#### [Directive]
Find the line with "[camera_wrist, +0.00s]" in the data below. Repeat it and every line after it up to the end, exactly, but drop the pictures.

#### [Material provided]

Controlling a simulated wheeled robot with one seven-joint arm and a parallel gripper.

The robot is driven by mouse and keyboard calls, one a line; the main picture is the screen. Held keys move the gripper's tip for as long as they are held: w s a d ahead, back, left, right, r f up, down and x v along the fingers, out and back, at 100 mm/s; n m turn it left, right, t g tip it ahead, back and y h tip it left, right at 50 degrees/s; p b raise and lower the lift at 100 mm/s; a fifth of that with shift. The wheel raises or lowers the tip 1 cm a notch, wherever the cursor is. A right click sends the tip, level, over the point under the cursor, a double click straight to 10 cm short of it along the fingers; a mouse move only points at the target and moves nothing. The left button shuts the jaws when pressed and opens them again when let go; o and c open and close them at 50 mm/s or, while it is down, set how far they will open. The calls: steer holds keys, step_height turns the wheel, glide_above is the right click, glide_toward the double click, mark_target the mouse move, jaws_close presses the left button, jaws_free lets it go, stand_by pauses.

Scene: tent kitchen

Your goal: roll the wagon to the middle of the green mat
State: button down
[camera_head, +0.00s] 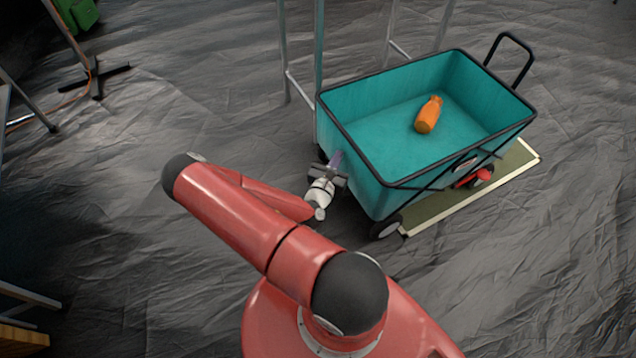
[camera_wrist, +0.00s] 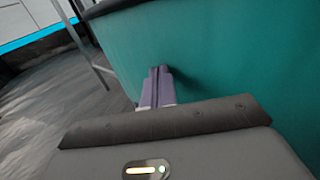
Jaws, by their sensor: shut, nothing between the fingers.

#### [Solution below]
[camera_wrist, +0.00s] 
Jaws, by their sensor: shut, nothing between the fingers.

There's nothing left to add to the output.